There's no way you are losing ground that you had previously gained. Maybe you're losing it in a particular area—physical or mental health, finances, household maintenance—but you are always progressing on a spiritual level. Your experiences result in personal growth, even when they yield negative returns in some other way.

However, it does often seem that we encounter the same types of challenges over and over, even if we think we've moved past them our outwitted them. As Pete Townshend put it, "Meet the new boss/Same as the old boss." What's going on?

I assert that because growth is usually gradual and invisible, we've moved onward and upward without noticing. Even if we're dealing with the same old problems, we can spot them and solve them more easily. When we mess up, we are going to become aware of it more quickly, and we probably have better tools to guide ourselves through, or get ourselves out of, a difficult situation.

The choices we make in life might send us consistently in a particular direction. It makes sense, then, that we would consistently encounter certain types of situations. These situations will trigger the same types of responses in us until we deliberately change the pattern. Changing a pattern of responses is difficult but not impossible. We can also change the pattern of choices that sends us down a road we no longer wish to go down.

My background is in teaching—a helping profession—so when it came time to start a business, my focus was on helping people. Consequently, every decision I made was made with the intention of being helpful, as opposed to generating a profit. For years, I remained in this cycle, wondering why I was working so hard and generating hundreds of thousands of dollars in revenue only to remain broke. It took a long time to recognize the pattern and shift it. Finally, I figured out a way to help people and generate a profit.
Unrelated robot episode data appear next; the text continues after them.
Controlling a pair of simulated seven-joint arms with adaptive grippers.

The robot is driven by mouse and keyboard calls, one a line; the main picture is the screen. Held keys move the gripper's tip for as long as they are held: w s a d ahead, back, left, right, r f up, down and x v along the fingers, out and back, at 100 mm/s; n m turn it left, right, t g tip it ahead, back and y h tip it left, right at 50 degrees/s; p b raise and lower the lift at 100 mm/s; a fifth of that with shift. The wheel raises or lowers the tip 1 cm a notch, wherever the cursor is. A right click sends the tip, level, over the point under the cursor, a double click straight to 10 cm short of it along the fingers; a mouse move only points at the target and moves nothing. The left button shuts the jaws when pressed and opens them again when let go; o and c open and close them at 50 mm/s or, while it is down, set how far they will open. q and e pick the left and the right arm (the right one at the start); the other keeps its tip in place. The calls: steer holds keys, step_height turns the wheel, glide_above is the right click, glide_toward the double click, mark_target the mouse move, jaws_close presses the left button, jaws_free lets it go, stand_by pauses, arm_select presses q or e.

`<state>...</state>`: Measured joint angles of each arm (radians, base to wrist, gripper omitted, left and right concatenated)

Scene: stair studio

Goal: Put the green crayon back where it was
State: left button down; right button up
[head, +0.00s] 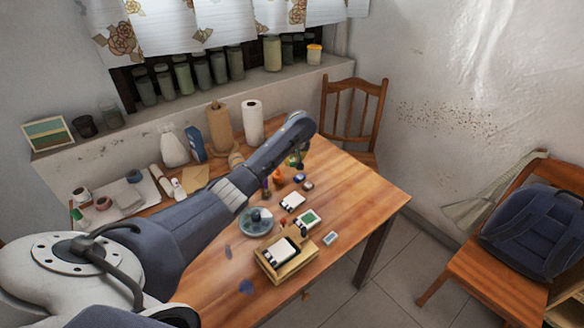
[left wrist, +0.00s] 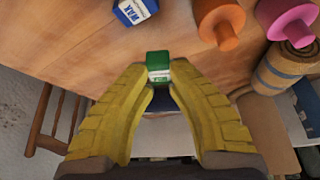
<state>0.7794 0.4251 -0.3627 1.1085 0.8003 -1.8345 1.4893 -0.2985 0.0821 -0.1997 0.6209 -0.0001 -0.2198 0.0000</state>
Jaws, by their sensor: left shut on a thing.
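The green crayon is a small green block with a white label. In the left wrist view the green crayon (left wrist: 158,66) sits between the yellow fingertips of my left gripper (left wrist: 158,84), which is shut on it. In the head view my left gripper (head: 296,160) is over the far part of the wooden table, partly hidden by my arm. A blue wax block (head: 299,178) lies on the table near it; the blue wax block (left wrist: 135,12) also shows in the left wrist view. My right gripper is not in view.
An orange peg-like piece (head: 278,178) stands close to the gripper. The table's right part is clear.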

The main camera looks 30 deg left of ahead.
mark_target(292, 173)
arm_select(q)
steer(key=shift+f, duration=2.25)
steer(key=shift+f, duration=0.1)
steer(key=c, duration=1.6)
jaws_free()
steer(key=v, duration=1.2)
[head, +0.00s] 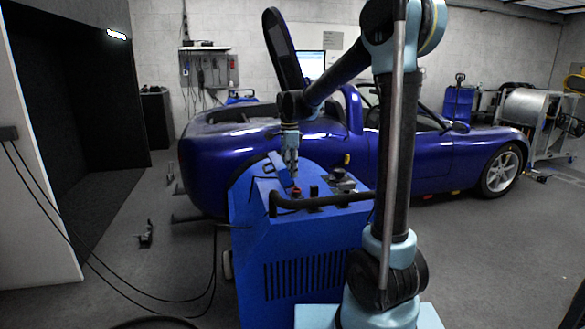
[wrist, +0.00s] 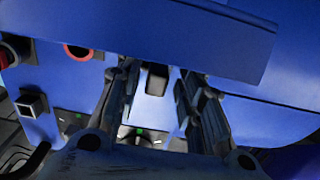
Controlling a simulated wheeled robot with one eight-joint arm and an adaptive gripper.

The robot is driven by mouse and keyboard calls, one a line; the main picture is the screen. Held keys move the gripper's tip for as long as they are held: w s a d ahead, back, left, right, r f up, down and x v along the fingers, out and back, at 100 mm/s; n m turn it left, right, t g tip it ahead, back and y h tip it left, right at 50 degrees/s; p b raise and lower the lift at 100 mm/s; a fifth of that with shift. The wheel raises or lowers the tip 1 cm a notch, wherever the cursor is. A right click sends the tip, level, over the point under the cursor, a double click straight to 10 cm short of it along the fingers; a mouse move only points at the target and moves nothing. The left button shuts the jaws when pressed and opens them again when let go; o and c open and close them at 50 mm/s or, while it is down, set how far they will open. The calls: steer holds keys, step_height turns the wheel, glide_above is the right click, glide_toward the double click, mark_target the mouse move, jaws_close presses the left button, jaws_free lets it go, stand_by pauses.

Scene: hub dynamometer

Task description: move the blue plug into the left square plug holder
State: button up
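My gripper (head: 293,177) points down over the control top of a blue cabinet. In the wrist view its two fingers (wrist: 158,88) stand apart, with part of the panel showing between them. A blue slab (wrist: 150,35) crosses the top of that view and hides the fingertips. A blue slanted piece (head: 279,168) lies just left of the fingers in the head view. I cannot tell whether either is the blue plug. A black square socket (wrist: 32,104) is on the panel at left, perhaps a plug holder. A dark block (wrist: 157,79) shows between the fingers.
The blue cabinet (head: 300,250) has a black handrail (head: 325,200) along its front. A red button (head: 296,190) is close under my gripper, and a red ring (wrist: 78,52) shows in the wrist view. A blue car (head: 235,160) stands behind.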

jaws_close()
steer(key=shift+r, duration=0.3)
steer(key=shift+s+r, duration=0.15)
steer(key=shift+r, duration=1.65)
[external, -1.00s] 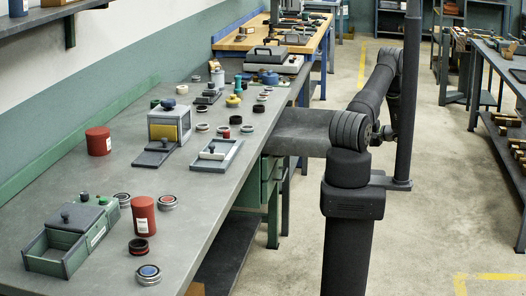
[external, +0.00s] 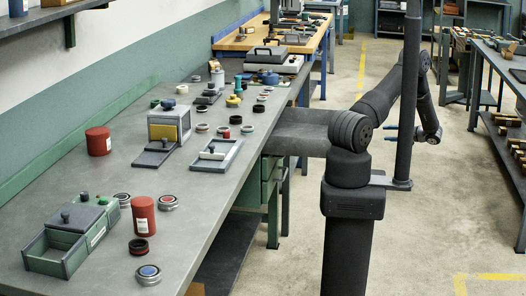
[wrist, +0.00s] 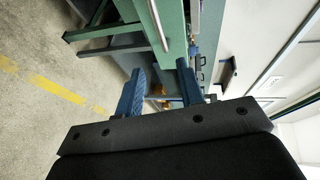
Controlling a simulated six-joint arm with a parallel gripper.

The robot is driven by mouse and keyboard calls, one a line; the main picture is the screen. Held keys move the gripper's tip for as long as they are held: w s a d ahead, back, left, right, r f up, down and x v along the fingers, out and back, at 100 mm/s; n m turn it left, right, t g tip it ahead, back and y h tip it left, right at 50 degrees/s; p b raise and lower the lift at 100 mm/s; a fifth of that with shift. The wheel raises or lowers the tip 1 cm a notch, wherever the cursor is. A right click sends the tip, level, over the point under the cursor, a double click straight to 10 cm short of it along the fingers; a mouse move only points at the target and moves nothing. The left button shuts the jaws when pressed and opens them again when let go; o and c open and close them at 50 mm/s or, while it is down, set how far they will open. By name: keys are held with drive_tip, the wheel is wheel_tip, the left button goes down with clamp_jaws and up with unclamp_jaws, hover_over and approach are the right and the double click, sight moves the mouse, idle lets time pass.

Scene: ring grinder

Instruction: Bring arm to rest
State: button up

You could say I was just going around in circles, but that would discount not only the value of the years I spent and the lessons I gained, but also the urgency and intensity of the desire to change my situation. That desire grew every time I looped around to the same old "Why am I still broke?" problem. The potency of that desire is the foundation of a new career supporting small business owners. It may have felt like a ten-year spin in a centrifuge, but I was learning and building experience the whole time.

If you are frustrated by riding on what feels like the same old merry-go-round, consider that you are a different person than you were the last time and the time before. You're developing new insights and generating new powers. In fact, repetition is a formidable ally in achieving mastery. You're not going in circles—you're spiraling upward. Where will the ride take you next?